Abstract
Stardust grains that originated in ancient stars and supernovae are recovered
from meteorites and carry the detailed composition of their astronomical sites
of origin. We present evidence that the majority of large ($\mu$m-sized)
meteoritic silicon carbide (SiC) grains formed in C-rich asymptotic giant
branch (AGB) stars that were more metal-rich than the Sun. In the framework of
the slow neutron-captures (the s process) that occurs in AGB stars the
lower-than-solar 88Sr/86Sr isotopic ratios measured in the large SiC grains can
only be accompanied by Ce/Y elemental ratios that are also lower than solar,
and predominately observed in metal-rich barium stars - the binary companions
of AGB stars. Such an origin suggests that these large grains represent the
material from high-metallicity AGB stars needed to explain the s-process
nucleosynthesis variations observed in bulk meteorites (Ek et al. 2020).
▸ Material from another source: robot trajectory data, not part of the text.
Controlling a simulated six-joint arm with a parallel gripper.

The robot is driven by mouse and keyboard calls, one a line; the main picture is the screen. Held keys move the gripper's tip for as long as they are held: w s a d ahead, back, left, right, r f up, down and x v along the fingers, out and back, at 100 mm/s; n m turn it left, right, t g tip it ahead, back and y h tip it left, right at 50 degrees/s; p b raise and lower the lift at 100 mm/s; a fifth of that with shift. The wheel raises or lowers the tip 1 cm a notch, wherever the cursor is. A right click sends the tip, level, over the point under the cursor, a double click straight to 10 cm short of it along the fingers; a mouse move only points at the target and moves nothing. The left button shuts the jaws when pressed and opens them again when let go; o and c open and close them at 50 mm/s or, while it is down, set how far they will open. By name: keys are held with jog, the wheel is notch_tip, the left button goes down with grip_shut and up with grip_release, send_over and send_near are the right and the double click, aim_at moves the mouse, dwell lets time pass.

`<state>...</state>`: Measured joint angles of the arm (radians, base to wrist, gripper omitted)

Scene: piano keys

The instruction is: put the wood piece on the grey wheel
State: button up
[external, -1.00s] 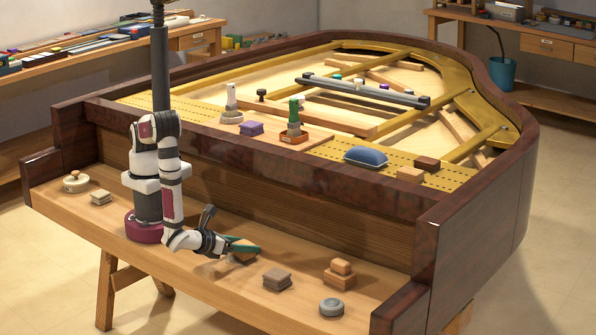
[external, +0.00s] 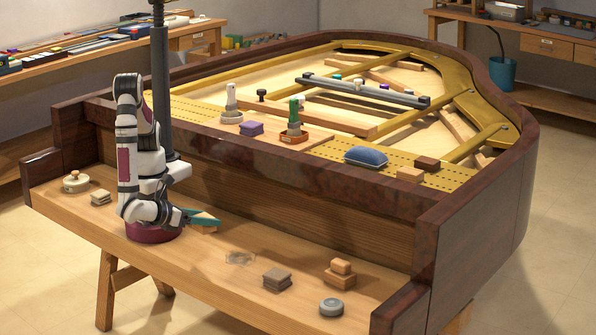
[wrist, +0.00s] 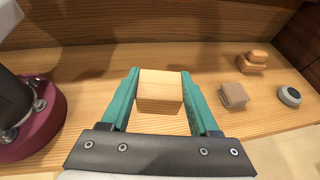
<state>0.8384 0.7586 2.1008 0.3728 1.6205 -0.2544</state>
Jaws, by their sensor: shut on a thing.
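The wood piece, a pale block, is between the teal fingers of my gripper (wrist: 160,76), which is shut on it. The block (wrist: 160,95) fills the gap between the fingertips in the wrist view. In the external view my gripper (external: 204,219) is close to my base, and the block (external: 207,229) shows partly below the fingers, seemingly above the ledge. The grey wheel (external: 331,307) lies flat near the ledge's front right, well to the right of my gripper. It also shows at the right of the wrist view (wrist: 289,96), with nothing on it.
A grey-brown stack (external: 277,280) and stacked wooden blocks (external: 340,273) stand near the wheel. The piano's front wall (external: 300,203) rises behind, with a dark end block (external: 402,310) at right.

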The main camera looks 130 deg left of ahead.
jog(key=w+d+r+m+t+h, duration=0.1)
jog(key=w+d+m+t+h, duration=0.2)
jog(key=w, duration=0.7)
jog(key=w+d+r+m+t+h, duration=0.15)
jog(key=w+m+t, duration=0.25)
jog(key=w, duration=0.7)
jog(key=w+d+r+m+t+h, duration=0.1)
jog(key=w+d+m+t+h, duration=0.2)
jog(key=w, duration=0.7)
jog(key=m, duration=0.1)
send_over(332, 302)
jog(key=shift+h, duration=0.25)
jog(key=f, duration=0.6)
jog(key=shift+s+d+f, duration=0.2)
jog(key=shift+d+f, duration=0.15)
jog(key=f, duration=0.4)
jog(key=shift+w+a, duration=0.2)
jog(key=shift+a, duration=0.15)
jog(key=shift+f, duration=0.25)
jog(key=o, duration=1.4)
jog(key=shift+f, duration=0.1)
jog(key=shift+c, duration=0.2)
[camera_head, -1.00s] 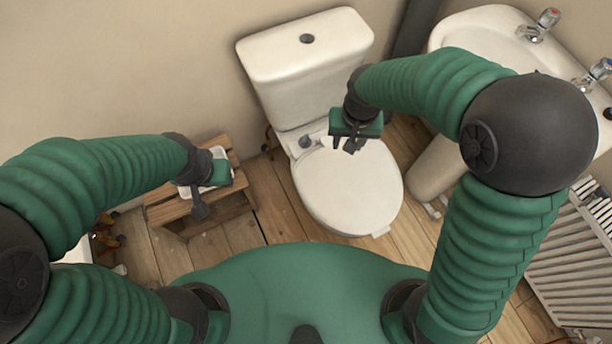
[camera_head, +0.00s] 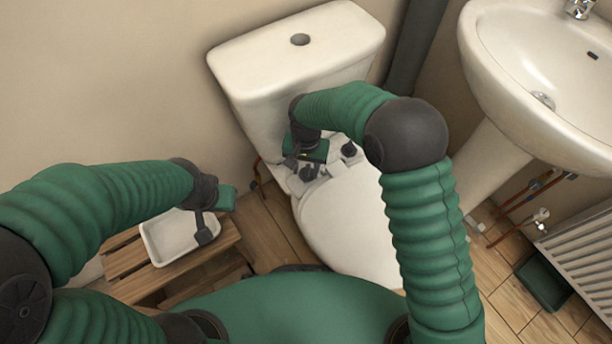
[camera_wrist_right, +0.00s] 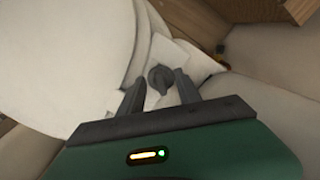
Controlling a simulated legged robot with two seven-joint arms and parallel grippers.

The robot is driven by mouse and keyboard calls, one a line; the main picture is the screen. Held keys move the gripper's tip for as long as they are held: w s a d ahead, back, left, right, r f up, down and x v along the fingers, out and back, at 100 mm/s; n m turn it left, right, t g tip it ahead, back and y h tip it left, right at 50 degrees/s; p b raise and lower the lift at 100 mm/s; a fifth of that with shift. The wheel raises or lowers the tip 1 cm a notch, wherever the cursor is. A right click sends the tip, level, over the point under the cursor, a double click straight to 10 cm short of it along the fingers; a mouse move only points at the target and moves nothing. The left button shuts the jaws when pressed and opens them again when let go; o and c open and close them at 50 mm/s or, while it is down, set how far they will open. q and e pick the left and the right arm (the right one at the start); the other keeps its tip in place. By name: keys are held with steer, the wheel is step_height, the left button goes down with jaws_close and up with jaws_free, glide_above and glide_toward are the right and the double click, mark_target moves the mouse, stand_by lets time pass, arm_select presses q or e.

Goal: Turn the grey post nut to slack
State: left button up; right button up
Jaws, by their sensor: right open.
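A dark grey winged nut (camera_wrist_right: 160,77) stands on the white hinge plate behind the toilet seat. In the right wrist view it lies just ahead of and between the fingertips of my right gripper (camera_wrist_right: 160,88), which is open and shows no contact with it. In the head view my right gripper (camera_head: 302,170) is over the left hinge area and largely hides that nut. A second dark grey nut (camera_head: 348,150) is on the right hinge. My left gripper (camera_head: 204,229) hangs over a white tray; its finger gap cannot be made out.
The white tray (camera_head: 154,246) sits on a wooden stool (camera_head: 128,257) at the left. The cistern (camera_head: 260,80) rises close behind the right gripper, and the closed toilet lid (camera_head: 350,225) is in front. A basin (camera_head: 520,95) and radiator (camera_head: 590,255) stand at the right.

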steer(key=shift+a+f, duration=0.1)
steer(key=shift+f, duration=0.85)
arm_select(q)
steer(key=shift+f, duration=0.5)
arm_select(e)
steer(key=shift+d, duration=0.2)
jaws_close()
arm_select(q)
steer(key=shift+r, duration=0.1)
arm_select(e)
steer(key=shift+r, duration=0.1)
In the
outflows of metal-rich, C-rich AGB stars SiC grains are predicted to be small
($\simeq$ 0.2 $\mu$m-sized); large ($\simeq$ $\mu$m-sized) SiC grains can grow
if the number of dust seeds is two to three orders of magnitude lower than the
standard value of $10^{-13}$ times the number of H atoms. We therefore predict
that with increasing metallicity the number of dust seeds might decrease,
resulting in the production of larger SiC grains.